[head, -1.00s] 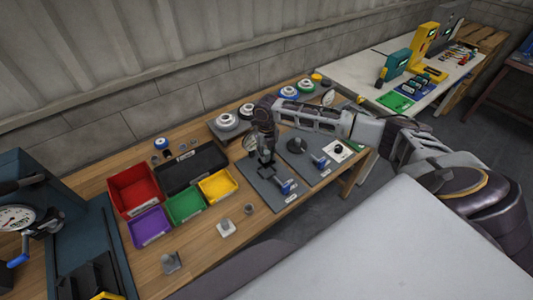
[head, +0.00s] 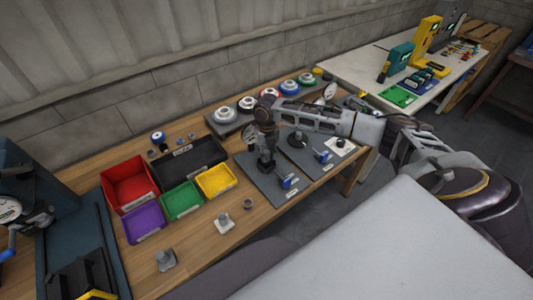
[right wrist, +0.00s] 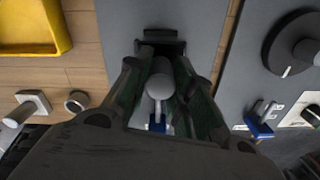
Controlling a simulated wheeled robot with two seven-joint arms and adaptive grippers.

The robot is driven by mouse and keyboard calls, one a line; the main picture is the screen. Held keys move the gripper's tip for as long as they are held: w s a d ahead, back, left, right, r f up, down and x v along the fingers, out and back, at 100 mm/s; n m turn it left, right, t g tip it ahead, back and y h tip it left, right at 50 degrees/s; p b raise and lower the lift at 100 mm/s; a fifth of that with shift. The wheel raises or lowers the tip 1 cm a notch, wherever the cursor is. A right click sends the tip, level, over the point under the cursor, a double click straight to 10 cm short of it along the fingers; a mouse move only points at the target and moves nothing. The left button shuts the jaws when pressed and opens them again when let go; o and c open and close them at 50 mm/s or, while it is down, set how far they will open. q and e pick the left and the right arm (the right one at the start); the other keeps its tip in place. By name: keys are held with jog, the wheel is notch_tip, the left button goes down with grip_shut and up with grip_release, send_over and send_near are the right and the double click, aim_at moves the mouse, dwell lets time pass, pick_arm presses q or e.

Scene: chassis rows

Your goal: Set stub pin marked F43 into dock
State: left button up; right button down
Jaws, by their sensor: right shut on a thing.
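My right gripper (head: 267,167) is over the nearer grey plate (head: 252,163) on the wooden bench. In the right wrist view the gripper (right wrist: 160,95) is shut on a grey, round-topped piece (right wrist: 159,80), which looks like the stub pin. No F43 mark can be read on it. The near plate also carries a blue-handled clamp (head: 288,182), which shows just beyond the pin in the wrist view (right wrist: 157,123). The gripper covers the dock area, so I cannot tell whether the pin touches the dock. My left gripper is not in view.
A second plate (head: 300,162) with a black disc and blue clamp lies to the right. Red (head: 130,183), purple, green, yellow and black bins stand left. Loose grey pieces (head: 166,259) lie along the front edge. Spools stand on a rack (head: 217,127) behind.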

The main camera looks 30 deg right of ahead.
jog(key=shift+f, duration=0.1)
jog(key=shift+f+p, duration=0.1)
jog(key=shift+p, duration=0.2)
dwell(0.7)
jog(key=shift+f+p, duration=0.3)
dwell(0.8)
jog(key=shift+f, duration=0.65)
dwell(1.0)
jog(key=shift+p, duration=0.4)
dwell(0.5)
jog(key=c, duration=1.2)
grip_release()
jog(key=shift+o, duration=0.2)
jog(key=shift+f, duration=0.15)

- - - - - - -

Exercise prompt:
Each line of the data should be quoted exactly, with pictures left out.

Task result:
[head, -1.00s] 
[head, +0.00s] 
[right wrist, +0.00s] 
Controlling a simulated wheeled robot with two seven-joint arms and adaptive grippers.

The robot is driven by mouse and keyboard calls, one a line; the main picture is the screen. Held keys move the gripper's tip for as long as they are held: w s a d ahead, back, left, right, r f up, down and x v along the fingers, out and back, at 100 mm/s; n m turn it left, right, t g tip it ahead, back and y h tip it left, right at 50 degrees/s; p b raise and lower the lift at 100 mm/s; a fifth of that with shift. The wheel raises or lowers the tip 1 cm a notch, wherever the cursor is. A right click sends the tip, level, over the point under the cursor, a double click straight to 10 cm short of it along the fingers; a mouse move only points at the target and moves nothing. The left button shuts the jaws when pressed and opens them again when let go; o and c open and close them at 50 mm/s or, while it is down, set how far they will open. q and e pick the left and the right arm (the right one at the start); the other keeps its tip in place. By name: keys are held with jog, the wheel is notch_tip, the left button goes down with grip_shut and up with grip_release, send_over and send_near are the right and the double click, aim_at moves the mouse, dwell lets time pass, pick_arm presses q or e.

Scene: chassis rows

Your goal: Set stub pin marked F43 into dock
State: left button up; right button down
Jaws, by their sensor: right shut on a thing.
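My right gripper (head: 267,167) is over the nearer grey plate (head: 252,163) on the wooden bench. In the right wrist view the gripper (right wrist: 160,95) is shut on a grey, round-topped piece (right wrist: 159,80), which looks like the stub pin. No F43 mark can be read on it. The near plate also carries a blue-handled clamp (head: 288,182), which shows just beyond the pin in the wrist view (right wrist: 157,123). The gripper covers the dock area, so I cannot tell whether the pin touches the dock. My left gripper is not in view.
A second plate (head: 300,162) with a black disc and blue clamp lies to the right. Red (head: 130,183), purple, green, yellow and black bins stand left. Loose grey pieces (head: 166,259) lie along the front edge. Spools stand on a rack (head: 217,127) behind.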

The main camera looks 30 deg right of ahead.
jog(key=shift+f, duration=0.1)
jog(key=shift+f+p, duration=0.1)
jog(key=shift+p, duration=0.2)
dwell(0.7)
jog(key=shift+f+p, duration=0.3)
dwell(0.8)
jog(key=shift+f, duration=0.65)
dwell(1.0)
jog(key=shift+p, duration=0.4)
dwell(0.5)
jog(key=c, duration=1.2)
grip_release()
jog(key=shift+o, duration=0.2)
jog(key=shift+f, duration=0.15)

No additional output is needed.